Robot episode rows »
============

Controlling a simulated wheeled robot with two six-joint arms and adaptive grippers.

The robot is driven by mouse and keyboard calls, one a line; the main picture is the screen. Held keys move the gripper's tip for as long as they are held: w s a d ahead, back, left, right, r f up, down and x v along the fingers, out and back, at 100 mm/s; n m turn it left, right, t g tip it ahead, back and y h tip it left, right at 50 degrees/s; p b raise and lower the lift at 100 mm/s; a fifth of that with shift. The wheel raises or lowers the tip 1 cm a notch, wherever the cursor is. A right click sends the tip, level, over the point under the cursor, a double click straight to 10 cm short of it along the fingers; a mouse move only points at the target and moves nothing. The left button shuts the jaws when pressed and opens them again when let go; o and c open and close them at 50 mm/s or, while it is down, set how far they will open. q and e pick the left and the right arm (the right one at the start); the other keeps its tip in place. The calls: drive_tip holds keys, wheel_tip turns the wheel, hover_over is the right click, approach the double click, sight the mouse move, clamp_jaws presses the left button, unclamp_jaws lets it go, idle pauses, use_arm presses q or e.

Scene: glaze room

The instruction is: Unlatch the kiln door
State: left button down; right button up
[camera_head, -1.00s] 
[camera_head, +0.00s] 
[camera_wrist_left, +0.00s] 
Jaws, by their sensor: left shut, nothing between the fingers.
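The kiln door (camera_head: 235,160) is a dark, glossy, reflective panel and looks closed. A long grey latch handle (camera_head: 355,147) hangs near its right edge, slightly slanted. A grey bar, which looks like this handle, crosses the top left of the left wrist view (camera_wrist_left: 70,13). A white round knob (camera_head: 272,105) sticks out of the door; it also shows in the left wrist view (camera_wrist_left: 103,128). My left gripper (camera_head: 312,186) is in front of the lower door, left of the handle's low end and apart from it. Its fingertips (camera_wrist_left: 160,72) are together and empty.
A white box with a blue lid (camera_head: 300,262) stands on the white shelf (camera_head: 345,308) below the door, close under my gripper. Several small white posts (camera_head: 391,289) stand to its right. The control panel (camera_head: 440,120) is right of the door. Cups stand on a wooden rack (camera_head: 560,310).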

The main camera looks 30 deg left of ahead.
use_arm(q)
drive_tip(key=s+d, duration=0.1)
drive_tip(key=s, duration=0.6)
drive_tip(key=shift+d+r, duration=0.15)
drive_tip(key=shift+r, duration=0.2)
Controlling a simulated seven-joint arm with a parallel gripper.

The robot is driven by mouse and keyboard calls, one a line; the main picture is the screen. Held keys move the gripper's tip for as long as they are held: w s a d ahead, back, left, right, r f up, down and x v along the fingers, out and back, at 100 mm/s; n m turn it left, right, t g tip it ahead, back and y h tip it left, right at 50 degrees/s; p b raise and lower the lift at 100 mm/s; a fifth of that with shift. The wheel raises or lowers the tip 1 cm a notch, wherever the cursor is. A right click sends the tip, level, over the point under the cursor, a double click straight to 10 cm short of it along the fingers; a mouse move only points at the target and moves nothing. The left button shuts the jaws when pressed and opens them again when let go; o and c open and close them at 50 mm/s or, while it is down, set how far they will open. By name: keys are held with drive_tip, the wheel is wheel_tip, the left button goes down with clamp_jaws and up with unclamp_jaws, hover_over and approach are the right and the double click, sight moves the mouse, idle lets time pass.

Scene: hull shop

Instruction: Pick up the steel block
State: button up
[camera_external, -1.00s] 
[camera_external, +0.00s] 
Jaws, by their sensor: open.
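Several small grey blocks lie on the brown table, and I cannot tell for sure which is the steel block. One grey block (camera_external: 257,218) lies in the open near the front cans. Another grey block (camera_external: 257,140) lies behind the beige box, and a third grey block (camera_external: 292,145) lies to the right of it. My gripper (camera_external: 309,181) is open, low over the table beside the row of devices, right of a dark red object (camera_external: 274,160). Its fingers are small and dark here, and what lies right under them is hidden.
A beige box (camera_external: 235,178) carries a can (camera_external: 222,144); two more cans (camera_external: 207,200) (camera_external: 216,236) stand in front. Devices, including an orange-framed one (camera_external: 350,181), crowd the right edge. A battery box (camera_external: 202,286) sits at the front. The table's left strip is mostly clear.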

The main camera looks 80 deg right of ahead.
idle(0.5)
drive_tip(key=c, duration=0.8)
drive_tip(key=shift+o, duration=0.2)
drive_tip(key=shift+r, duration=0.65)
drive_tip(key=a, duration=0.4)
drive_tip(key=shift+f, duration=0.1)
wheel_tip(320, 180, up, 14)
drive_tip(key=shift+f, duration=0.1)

============

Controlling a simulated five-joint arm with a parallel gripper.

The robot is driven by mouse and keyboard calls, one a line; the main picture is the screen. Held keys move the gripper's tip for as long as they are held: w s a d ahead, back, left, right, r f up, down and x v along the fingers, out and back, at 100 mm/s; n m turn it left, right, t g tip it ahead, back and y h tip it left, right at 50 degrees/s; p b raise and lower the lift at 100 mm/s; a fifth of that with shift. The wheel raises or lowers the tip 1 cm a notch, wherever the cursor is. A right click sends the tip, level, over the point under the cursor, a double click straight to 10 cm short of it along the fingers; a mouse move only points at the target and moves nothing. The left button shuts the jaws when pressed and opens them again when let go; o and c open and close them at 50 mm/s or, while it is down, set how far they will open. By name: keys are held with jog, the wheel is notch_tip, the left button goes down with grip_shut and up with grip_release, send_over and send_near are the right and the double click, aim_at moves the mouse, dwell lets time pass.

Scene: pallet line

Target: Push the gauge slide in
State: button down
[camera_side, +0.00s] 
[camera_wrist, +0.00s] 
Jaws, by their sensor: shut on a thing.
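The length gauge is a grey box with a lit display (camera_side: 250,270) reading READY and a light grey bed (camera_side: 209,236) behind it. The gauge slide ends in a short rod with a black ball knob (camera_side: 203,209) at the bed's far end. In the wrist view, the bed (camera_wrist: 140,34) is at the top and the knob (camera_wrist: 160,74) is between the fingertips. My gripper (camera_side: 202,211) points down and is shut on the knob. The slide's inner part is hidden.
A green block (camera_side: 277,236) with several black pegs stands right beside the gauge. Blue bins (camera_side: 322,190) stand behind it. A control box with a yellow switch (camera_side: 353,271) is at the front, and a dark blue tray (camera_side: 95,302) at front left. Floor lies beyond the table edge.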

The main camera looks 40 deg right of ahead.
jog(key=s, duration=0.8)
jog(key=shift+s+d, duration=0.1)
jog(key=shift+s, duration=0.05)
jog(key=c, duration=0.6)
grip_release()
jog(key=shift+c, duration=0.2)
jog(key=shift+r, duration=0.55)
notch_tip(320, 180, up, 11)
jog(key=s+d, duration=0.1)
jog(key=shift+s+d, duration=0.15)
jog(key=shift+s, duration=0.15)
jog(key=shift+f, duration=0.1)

============

Challenge » Lines of the listing that contain the word "parallel" are to be counted; report only their number.

Response below » 2